• _Written exercise_
Look through the material and tally each line bearing the word "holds". Give only the total.

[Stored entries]
----------

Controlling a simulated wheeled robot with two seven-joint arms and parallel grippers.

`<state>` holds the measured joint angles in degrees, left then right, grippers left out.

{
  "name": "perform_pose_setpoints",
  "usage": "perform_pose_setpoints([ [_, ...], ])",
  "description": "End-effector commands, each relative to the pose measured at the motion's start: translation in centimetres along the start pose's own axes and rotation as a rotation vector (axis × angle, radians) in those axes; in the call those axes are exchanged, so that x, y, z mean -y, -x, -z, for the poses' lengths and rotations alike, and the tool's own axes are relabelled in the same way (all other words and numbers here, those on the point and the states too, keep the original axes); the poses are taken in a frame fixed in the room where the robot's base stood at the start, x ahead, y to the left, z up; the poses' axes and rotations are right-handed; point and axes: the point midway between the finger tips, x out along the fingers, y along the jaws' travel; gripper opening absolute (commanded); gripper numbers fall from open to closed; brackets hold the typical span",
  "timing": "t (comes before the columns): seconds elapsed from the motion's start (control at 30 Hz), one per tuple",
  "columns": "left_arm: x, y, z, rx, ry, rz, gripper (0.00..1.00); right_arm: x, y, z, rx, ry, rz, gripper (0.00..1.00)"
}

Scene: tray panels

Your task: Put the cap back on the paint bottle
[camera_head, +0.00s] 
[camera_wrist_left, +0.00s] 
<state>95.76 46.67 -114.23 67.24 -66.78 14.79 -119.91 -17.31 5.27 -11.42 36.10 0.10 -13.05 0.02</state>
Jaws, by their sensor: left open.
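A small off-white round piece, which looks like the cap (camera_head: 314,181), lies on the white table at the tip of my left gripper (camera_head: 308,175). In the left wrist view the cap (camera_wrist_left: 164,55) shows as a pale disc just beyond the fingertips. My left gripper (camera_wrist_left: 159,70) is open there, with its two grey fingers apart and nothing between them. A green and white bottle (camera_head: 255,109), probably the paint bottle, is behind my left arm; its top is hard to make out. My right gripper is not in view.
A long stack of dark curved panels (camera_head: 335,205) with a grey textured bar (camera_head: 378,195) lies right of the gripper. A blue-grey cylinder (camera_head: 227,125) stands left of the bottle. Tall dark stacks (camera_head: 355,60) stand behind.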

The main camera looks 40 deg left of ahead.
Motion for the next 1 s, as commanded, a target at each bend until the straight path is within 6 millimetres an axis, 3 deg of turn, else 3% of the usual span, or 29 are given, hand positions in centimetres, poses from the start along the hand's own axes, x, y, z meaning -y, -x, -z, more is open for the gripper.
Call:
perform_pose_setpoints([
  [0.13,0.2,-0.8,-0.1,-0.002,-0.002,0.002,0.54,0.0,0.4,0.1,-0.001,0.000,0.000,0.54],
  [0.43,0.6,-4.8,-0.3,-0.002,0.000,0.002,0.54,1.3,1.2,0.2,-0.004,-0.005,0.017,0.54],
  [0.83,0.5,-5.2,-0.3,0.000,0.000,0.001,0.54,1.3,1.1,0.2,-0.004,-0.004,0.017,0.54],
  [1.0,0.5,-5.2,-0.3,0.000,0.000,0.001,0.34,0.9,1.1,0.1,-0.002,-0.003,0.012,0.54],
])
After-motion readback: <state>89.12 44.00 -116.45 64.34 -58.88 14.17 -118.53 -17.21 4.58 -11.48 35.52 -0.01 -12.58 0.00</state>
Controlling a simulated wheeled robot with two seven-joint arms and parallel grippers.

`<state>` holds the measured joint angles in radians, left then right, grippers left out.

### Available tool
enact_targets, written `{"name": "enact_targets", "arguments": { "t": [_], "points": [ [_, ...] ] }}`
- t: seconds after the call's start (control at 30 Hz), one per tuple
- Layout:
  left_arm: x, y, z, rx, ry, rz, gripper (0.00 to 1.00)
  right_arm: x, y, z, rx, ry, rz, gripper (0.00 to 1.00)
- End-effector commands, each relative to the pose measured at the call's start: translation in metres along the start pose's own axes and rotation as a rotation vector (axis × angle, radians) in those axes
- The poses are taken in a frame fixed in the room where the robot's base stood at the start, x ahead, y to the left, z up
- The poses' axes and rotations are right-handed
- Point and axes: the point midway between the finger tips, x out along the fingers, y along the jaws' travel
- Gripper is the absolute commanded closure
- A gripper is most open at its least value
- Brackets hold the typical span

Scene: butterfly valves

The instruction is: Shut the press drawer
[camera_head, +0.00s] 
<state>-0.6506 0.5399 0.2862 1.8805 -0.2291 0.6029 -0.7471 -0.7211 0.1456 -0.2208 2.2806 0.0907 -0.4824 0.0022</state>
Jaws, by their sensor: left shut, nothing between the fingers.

----------

• _Written response_
2